◆ **Task goal**:
Find each line containing the string "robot". Copy it.

***** Data shown

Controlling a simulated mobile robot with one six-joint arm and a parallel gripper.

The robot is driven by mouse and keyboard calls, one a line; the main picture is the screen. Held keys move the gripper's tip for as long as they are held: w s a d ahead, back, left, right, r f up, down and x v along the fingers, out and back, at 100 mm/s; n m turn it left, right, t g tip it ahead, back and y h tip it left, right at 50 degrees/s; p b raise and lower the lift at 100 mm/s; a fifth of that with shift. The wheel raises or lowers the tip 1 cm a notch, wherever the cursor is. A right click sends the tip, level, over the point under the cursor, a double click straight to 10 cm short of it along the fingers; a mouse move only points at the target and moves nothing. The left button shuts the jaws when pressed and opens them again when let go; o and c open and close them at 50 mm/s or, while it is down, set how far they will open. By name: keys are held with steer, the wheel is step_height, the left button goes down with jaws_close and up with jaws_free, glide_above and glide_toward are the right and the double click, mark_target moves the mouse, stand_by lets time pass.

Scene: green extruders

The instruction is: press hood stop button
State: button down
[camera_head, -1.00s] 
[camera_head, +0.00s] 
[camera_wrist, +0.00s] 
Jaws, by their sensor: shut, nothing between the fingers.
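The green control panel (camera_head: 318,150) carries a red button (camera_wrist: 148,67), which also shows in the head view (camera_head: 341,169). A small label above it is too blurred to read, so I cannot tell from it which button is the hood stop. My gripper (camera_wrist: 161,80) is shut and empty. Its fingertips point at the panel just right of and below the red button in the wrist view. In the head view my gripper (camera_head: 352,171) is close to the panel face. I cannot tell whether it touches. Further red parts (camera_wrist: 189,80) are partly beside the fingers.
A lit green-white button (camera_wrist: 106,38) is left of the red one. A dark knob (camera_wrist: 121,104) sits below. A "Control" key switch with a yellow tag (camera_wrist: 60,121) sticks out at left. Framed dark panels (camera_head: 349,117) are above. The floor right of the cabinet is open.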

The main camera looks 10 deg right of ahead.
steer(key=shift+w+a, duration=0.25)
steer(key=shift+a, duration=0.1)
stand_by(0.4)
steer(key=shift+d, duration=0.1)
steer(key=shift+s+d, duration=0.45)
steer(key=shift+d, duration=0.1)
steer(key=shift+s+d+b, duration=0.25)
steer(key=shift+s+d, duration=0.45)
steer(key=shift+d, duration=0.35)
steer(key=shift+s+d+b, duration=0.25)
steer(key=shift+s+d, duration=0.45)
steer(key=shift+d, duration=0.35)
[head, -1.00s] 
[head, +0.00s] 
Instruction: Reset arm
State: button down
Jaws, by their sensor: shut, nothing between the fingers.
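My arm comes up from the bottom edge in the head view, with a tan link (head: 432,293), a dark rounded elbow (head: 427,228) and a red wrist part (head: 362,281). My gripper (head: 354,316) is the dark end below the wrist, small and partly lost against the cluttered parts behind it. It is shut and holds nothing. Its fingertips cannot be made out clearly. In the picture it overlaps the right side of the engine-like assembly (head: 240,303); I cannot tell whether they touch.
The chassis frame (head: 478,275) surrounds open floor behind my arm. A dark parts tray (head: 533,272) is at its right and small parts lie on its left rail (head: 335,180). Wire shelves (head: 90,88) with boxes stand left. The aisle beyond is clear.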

**********

◆ **Solution for this task**:
Controlling a simulated mobile robot with one six-joint arm and a parallel gripper.
The robot is driven by mouse and keyboard calls, one a line; the main picture is the screen. Held keys move the gripper's tip for as long as they are held: w s a d ahead, back, left, right, r f up, down and x v along the fingers, out and back, at 100 mm/s; n m turn it left, right, t g tip it ahead, back and y h tip it left, right at 50 degrees/s; p b raise and lower the lift at 100 mm/s; a fifth of that with shift. The wheel raises or lowers the tip 1 cm a notch, wherever the cursor is. A right click sends the tip, level, over the point under the cursor, a double click straight to 10 cm short of it along the fingers; a mouse move only points at the target and moves nothing. The left button shuts the jaws when pressed and opens them again when let go; o and c open and close them at 50 mm/s or, while it is down, set how far they will open. By name: keys are held with steer, the wheel is step_height, the left button goes down with jaws_close and up with jaws_free, glide_above and glide_toward are the right and the double click, mark_target moves the mouse, stand_by lets time pass.

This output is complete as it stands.